Martin Buchholz wrote:
Karl> Spare me the crap -- I'm not lying to anything or
anybody. I'm using
Karl> the advertised features of the supplied program, precisely in the
Karl> manner in which they are intended to be used -- I'm using the
Karl> configurability of xterm to make my life easier, by changing its
Karl> standardized behavior to something more personally palatable. Gee,
Karl> howzabout that. If I then have to fart around with *XEmacs'* new
Karl> misconceptions of standardized behavior to get corrected personalized
Karl> behavior, am I "lying" to XEmacs?
Karl> Of course not. What semantic nonsense.
Of course not NOT. The sequences sent by keys on the keyboard are
supposed to match the entries in the terminfo entry. If they don't,
the application can't be expected to recognize them. If you change
one without the other, then you should not be disappointed if your
applications cannot recognize your function keys.
Note that this doesn't necessarily apply to the VERASE character,
though. If the tty is in canonical (ICANON) mode, the application will
never get to see the keypress; the tty driver will silently delete the
previous character from the input buffer.
Now, XEmacs uses raw mode, but there is a valid argument for
consistency with the tty driver. If the tty driver considers \177 to
be `delete backwards', then (IMHO) so should XEmacs.
In Karl's previous post, he wrote:
[1007] [22:30:27] beaver:~> stty -a
speed 38400 baud; rows 67; columns 80; line = 0;
intr = ^C; quit = ^\; erase = ^?; kill = ^G; eof = ^D; eol = <undef>;
^^
I hit the key that generates \177 in an xterm, and XEmacs 21 calls it
a "BS". This is wrong.
From the above output, I would assume that if you type:
$ cat
hello <- <- <- <- <-
(where `<-' represents `the key that generates \177 in an xterm'), it
will delete backwards. This behaviour is what is generally termed
`backspace'.
The intent of the current behaviour is basically to try to get the
upper-right-key-with-a-left-arrow-on-it to generate the `backspace'
keysym regardless of whether you are running under X or on a terminal
emulator.
There is no guaranteed way of knowing whether this key generates \010,
\177, or something else. The current behaviour (i.e. whichever code
corresponds to the VERASE character) is simply the best guess that
anyone could come up with.
Hardcoding \010 -> backspace is bad, as it interferes with C-h for
help. Many people, myself included, have something like
XTerm*VT100.Translations: #override \
<Key>BackSpace: string(0x7F)\n
specifically so that the <- key can be distinguished from C-h.

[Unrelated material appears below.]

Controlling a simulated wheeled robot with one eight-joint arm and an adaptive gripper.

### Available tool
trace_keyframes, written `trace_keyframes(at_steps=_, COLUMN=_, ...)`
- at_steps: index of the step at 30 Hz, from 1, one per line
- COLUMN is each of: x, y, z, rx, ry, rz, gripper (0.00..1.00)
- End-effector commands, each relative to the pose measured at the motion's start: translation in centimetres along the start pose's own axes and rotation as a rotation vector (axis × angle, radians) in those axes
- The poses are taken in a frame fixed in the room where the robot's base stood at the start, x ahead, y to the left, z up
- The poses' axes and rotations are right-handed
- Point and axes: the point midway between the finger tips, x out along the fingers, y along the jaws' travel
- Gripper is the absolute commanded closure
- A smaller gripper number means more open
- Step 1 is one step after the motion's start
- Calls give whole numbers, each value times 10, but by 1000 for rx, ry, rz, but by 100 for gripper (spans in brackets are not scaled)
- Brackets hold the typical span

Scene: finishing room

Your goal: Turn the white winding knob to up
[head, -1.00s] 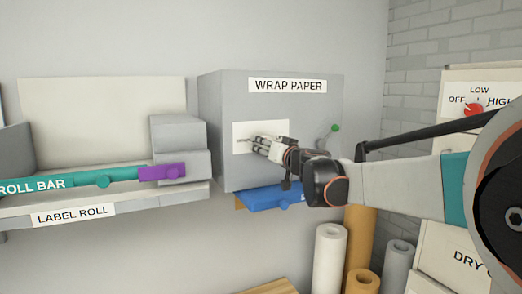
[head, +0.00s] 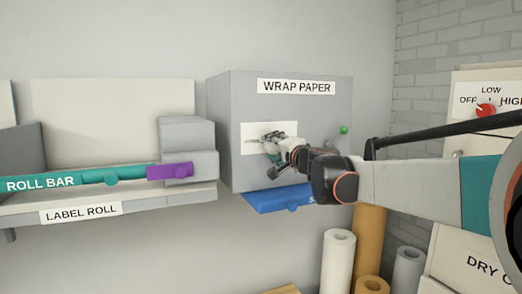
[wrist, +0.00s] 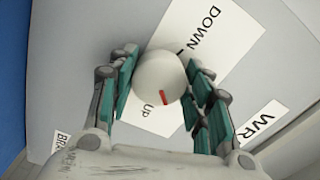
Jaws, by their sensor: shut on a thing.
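The white winding knob (wrist: 158,75) is a round white cap with a short red mark near its lower edge in the wrist view. The red mark points toward the side of the word UP on the white label plate (wrist: 240,32). DOWN stands on the opposite side, with a black tick line by the knob. My gripper (wrist: 161,62) has its teal-padded fingers on both sides of the knob, shut on it. In the head view my gripper (head: 268,140) is at the white plate on the grey WRAP PAPER box (head: 325,115); the knob is hidden there.
A blue bar (head: 275,199) sits under the box, and a small green knob (head: 344,130) is at its right. To the left is a shelf with a teal roll bar (head: 125,176) and purple piece (head: 168,171). Paper rolls (head: 338,262) stand below right.

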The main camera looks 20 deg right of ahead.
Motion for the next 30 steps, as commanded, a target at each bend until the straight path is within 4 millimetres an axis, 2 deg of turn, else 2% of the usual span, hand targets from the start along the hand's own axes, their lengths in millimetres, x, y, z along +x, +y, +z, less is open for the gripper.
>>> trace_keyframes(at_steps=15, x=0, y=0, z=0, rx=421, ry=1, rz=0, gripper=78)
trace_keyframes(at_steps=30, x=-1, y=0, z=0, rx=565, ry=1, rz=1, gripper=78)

Ideally, XEmacs will then map \177 back to backspace for consistency
with X.
Hardcoding \177 -> delete (the old behaviour) is also bad, as many of
the lisp/term/*.el files map e.g. \e[3~ -> delete. This made it
impossible to distinguish between the two deletion keys on a tty.
The new behaviour:
a) makes it possible to configure which code generates the backspace
keysym (via tty-erase-char), and
b) does the best job possible (IMHO) of choosing a suitable default.